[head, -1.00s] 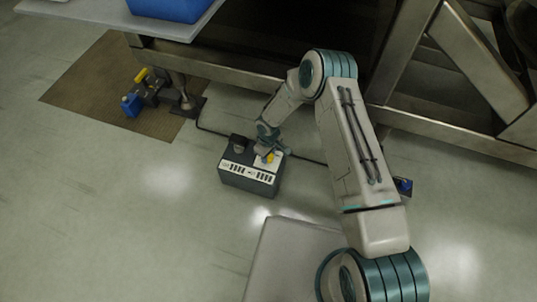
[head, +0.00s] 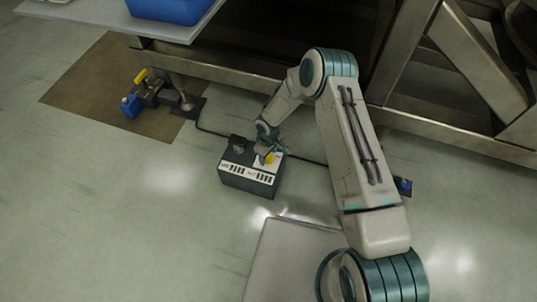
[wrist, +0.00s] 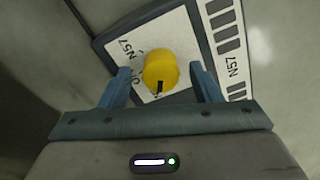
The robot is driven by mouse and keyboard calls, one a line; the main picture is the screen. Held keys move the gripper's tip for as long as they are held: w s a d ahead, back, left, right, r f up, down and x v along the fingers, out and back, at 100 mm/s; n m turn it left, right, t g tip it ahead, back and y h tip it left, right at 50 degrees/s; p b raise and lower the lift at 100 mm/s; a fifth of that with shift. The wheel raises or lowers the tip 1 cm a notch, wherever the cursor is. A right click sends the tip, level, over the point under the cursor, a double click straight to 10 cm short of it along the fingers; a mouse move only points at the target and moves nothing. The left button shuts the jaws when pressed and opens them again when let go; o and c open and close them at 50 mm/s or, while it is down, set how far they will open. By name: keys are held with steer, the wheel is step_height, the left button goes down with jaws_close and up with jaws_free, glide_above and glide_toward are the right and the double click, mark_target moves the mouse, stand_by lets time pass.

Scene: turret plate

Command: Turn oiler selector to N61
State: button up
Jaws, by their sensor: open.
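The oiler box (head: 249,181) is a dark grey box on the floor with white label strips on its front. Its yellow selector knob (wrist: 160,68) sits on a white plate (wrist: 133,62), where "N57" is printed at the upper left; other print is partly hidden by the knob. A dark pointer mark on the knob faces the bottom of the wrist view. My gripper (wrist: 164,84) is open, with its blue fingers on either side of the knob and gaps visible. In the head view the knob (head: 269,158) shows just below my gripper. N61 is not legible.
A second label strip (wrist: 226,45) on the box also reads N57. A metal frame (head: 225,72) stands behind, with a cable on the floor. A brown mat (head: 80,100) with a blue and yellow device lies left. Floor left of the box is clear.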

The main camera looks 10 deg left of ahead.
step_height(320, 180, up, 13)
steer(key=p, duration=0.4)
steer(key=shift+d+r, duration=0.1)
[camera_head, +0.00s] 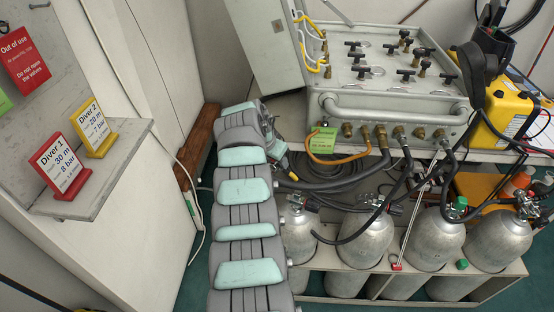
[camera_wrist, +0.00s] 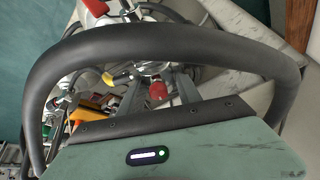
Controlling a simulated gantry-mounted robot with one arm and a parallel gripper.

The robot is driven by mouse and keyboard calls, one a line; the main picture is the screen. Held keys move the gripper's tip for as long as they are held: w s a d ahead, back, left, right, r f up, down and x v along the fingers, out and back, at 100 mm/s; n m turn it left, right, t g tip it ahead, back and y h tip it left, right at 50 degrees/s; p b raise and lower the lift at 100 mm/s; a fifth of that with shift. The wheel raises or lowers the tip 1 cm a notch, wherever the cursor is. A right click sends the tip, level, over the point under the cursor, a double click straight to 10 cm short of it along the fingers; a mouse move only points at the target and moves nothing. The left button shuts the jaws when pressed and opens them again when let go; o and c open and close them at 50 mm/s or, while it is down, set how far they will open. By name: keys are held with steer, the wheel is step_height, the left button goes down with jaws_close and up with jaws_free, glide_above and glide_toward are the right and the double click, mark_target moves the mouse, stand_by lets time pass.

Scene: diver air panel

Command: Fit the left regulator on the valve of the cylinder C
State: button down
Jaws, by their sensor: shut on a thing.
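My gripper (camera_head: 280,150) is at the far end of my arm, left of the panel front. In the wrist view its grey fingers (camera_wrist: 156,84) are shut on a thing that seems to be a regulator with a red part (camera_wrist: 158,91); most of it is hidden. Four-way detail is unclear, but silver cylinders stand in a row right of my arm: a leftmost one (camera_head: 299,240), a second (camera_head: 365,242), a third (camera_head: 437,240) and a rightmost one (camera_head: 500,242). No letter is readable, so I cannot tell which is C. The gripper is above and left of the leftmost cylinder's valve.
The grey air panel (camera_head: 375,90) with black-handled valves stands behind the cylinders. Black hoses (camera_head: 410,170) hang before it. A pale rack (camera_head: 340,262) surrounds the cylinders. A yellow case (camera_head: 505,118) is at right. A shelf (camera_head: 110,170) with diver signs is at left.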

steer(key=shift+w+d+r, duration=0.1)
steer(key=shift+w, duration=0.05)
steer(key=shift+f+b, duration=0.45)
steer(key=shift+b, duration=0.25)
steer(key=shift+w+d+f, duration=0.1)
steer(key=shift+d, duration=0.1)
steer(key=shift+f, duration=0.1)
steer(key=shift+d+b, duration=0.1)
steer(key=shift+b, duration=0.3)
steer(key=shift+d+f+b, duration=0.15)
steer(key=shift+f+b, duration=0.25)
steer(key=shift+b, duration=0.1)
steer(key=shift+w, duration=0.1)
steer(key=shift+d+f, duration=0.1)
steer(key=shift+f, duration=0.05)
---
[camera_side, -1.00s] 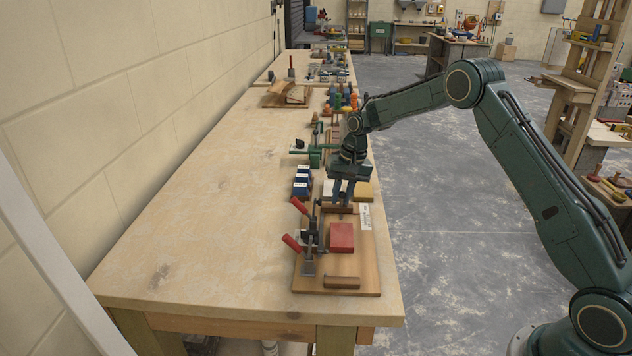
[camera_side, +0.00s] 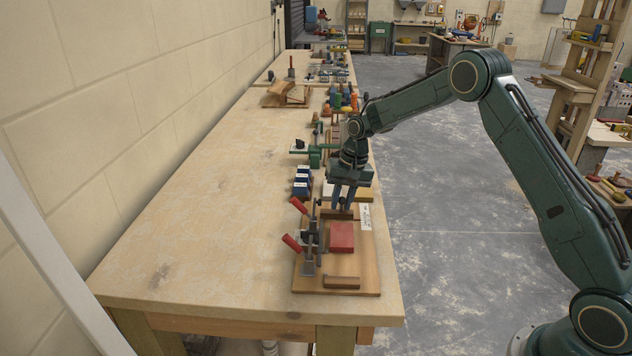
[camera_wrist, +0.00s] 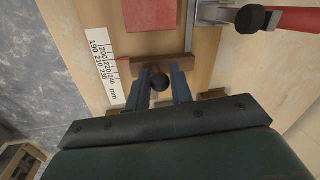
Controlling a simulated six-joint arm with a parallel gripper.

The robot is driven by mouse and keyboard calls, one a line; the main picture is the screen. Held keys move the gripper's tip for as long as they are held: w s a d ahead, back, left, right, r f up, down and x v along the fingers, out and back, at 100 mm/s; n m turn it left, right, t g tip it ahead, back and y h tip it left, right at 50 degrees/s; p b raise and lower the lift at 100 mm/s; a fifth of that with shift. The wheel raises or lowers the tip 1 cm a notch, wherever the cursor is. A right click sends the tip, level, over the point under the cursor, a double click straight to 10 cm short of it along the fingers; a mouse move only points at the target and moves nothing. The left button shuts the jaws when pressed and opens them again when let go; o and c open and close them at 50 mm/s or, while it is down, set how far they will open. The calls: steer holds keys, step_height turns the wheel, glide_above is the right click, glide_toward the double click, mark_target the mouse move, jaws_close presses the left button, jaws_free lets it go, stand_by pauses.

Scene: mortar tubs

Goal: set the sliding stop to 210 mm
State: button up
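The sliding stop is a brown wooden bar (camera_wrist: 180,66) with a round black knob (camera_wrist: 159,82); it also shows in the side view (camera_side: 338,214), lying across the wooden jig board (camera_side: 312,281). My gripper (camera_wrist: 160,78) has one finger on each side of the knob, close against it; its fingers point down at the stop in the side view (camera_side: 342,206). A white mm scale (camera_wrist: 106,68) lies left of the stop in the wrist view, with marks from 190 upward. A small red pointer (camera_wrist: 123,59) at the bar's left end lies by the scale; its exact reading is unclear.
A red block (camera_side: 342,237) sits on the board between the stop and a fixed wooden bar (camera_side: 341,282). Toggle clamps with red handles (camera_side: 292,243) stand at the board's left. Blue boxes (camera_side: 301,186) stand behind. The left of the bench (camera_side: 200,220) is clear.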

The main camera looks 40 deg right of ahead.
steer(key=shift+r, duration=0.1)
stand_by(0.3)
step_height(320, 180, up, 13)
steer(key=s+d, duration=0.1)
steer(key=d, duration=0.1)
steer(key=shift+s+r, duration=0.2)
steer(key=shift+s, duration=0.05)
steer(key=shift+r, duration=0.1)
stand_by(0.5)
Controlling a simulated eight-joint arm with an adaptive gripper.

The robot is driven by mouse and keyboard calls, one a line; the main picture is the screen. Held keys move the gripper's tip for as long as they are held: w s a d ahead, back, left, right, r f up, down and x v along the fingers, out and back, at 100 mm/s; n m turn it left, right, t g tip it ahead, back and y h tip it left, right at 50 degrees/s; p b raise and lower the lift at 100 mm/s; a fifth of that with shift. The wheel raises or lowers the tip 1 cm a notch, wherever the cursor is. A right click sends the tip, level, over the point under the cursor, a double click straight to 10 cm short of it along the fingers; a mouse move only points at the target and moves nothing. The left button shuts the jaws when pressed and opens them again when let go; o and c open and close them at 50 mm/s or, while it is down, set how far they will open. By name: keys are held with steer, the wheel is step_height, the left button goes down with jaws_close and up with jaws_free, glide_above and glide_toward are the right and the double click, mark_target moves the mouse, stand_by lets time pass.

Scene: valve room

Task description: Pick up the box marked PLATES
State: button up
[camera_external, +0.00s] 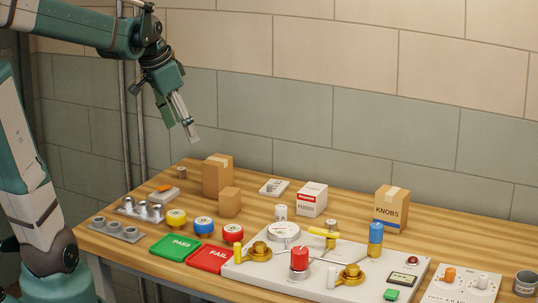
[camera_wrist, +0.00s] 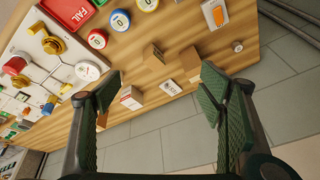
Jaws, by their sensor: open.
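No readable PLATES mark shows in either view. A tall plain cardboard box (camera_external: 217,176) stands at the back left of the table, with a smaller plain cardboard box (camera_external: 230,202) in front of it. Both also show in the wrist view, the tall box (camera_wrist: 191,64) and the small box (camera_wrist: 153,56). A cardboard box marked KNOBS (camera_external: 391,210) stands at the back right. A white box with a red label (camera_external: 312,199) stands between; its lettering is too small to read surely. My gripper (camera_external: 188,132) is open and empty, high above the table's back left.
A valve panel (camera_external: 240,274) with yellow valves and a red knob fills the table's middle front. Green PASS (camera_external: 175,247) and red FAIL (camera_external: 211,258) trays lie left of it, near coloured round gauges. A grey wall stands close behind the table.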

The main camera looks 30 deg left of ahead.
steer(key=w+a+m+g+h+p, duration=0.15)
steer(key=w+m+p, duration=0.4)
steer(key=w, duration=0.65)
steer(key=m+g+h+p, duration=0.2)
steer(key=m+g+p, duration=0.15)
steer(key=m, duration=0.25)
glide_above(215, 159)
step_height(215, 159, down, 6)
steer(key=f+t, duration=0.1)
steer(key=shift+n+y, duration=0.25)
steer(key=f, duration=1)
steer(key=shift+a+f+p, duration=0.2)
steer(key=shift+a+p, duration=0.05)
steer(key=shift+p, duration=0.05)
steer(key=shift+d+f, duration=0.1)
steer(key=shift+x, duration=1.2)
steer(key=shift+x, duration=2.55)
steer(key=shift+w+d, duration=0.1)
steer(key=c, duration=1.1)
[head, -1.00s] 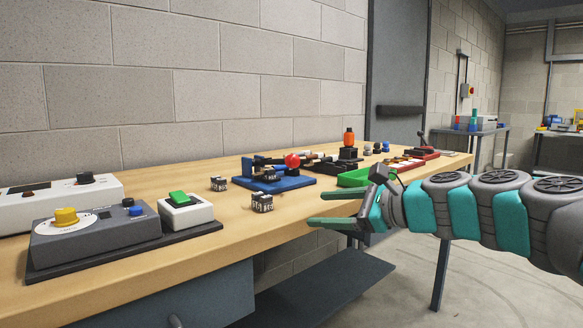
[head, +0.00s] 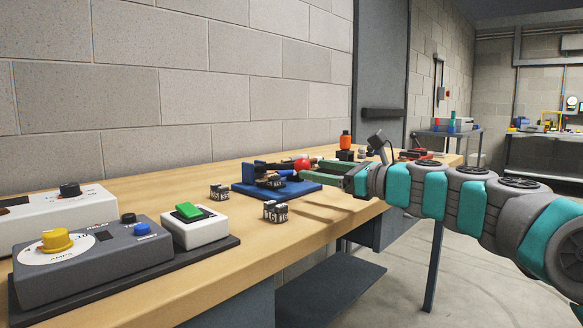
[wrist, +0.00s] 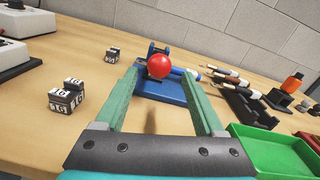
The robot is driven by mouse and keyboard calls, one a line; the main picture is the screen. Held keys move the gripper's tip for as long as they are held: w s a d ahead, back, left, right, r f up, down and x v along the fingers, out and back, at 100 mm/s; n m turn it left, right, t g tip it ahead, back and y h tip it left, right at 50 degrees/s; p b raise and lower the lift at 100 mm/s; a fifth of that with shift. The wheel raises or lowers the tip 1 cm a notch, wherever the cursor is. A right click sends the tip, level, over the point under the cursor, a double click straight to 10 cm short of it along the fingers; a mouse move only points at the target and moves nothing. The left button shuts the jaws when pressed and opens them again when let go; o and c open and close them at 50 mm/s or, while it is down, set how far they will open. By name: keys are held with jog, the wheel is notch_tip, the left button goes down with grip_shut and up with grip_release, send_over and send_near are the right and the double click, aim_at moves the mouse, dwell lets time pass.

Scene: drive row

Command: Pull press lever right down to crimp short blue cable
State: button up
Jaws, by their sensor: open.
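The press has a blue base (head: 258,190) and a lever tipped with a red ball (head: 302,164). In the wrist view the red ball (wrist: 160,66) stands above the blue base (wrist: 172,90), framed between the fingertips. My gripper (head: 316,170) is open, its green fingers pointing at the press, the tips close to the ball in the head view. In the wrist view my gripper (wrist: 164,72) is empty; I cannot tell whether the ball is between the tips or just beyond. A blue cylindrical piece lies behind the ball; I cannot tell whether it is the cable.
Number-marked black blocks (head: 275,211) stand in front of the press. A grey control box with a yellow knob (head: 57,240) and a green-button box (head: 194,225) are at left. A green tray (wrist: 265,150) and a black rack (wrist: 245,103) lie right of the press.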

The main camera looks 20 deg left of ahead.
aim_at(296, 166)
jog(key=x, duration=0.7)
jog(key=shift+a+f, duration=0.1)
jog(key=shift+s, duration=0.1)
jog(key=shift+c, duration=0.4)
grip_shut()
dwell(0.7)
--
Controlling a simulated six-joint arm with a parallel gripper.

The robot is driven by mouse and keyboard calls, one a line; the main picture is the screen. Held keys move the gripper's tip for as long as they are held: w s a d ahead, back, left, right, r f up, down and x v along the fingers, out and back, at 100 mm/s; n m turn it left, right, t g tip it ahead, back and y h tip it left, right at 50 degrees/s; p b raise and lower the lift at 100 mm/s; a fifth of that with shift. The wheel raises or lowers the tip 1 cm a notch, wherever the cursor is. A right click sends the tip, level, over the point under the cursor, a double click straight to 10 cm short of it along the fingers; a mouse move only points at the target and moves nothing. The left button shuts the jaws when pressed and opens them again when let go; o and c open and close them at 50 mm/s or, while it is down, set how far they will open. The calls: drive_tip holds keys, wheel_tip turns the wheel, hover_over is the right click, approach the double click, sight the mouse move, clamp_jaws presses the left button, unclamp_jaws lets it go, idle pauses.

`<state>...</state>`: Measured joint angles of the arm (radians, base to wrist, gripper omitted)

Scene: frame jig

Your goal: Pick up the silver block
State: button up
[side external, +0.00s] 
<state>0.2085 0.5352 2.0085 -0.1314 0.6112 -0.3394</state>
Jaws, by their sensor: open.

→ **Instruction**
From the listing above, copy all lines holding the word "simulated".

→ **Result below**
Controlling a simulated gantry-mounted robot with one arm and a parallel gripper.
Controlling a simulated six-joint arm with a parallel gripper.
Controlling a simulated eight-joint arm with an adaptive gripper.
Controlling a simulated six-joint arm with a parallel gripper.

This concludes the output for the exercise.